Le carnaval haïtien, véritable pilier de l’identité nationale, était jadis une célébration où les rues de Port-au-Prince s’animaient de couleurs vives, de musiques entraînantes et de danses endiablées. Les bandes à pied parcouraient la ville, suivies par des foules en liesse. Les DJs, les groupes à tendance racine, rap, compas et orchestres diffusaient des rythmes envoûtants. Les chars allégoriques, ornés de décors somptueux, défilaient majestueusement, témoignant de la richesse culturelle et de la créativité de tout un peuple.
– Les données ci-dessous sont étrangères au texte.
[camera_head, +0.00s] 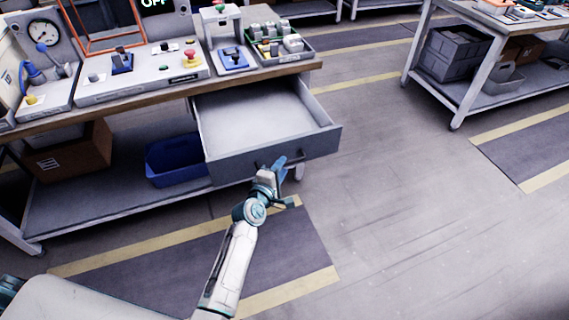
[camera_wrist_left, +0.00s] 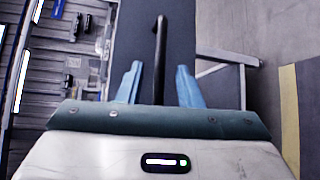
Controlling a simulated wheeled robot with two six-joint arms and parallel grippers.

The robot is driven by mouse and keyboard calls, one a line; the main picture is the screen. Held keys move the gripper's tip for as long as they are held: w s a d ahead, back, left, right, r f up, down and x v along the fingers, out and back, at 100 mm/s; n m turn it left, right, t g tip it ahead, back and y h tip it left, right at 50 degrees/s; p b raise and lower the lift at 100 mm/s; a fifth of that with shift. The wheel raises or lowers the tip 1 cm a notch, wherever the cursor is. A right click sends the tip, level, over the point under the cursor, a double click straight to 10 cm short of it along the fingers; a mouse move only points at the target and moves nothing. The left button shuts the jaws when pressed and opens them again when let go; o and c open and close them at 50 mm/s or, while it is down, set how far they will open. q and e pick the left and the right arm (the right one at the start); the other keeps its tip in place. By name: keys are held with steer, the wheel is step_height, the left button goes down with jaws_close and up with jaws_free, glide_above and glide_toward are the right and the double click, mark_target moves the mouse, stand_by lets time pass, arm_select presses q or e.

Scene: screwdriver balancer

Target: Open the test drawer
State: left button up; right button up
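The test drawer (camera_head: 260,105) is pulled well out from under the workbench top, and its pale inside looks empty. Its grey front panel faces my left arm; it also fills the upper middle of the left wrist view (camera_wrist_left: 182,35). The dark bar handle (camera_wrist_left: 160,45) stands on that panel. My left gripper (camera_head: 280,172) is at the drawer front. In the left wrist view, its two blue fingers (camera_wrist_left: 159,84) are spread on either side of the handle, with gaps between. My right gripper is not in view.
The workbench (camera_head: 150,95) carries a gauge, switches and a small parts tray (camera_head: 280,45). A blue bin (camera_head: 175,160) and a cardboard box (camera_head: 70,150) sit on its lower shelf. The floor right of the drawer is clear up to another table (camera_head: 455,120).

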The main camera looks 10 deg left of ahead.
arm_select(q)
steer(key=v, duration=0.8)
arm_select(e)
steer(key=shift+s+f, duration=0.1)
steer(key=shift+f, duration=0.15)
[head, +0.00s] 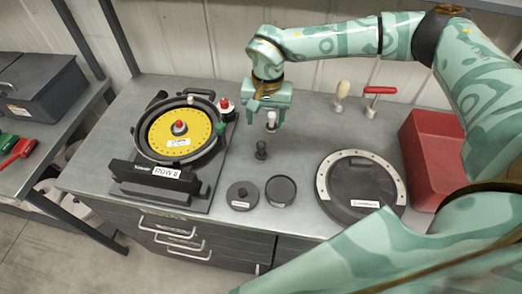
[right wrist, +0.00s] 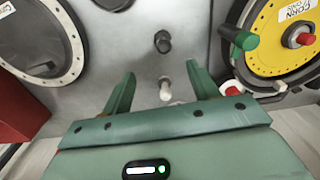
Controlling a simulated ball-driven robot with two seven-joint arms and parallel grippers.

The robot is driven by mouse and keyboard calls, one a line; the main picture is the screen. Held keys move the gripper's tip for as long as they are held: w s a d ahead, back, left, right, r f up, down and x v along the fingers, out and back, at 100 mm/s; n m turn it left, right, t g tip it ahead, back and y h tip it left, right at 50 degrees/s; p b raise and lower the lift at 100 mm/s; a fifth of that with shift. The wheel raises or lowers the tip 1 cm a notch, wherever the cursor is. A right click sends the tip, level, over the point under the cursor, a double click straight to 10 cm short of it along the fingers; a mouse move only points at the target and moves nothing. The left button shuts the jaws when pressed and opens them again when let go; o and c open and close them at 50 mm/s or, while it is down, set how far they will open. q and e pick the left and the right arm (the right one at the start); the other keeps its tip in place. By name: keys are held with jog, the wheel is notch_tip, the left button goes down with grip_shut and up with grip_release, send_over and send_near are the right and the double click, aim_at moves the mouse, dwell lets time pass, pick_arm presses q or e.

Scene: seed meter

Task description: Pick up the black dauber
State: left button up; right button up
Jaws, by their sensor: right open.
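The black dauber (head: 261,150) looks like a small dark knobbed piece standing on the grey bench top. It also shows in the right wrist view (right wrist: 162,43), beyond my fingertips. My right gripper (head: 270,121) is open and points down, behind the dauber in the head view and apart from it. A similar small piece with a pale top (head: 271,118) stands between or just below its fingers; it shows in the right wrist view too (right wrist: 165,89). I cannot tell whether the fingers touch it. My left gripper is out of view.
The seed meter with a yellow disc (head: 165,143) stands left. A round black lid (head: 242,195) and shallow cup (head: 280,190) lie in front. A large round housing (head: 325,194), a red bin (head: 415,150) and a red-handled tool (head: 379,90) are right.

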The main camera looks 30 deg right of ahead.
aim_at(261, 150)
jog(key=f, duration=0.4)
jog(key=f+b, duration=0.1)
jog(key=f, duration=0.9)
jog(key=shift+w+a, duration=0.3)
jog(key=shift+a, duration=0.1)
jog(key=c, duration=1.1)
Cette période festive favorisait également l’essor de l’industrie touristique et de l’artisanat local, rappelant l’âge d’or du pays sous la présidence de Léon Dumarsais Estimé. Cependant, depuis plusieurs années, la ville de Port-au-Prince est privée de son carnaval, non par choix, mais en raison d’une insécurité galopante qui paralyse la capitale. Les terroristes contrôlent désormais plus de 80 % de la capitale, imposant leur loi et semant la terreur parmi les habitants.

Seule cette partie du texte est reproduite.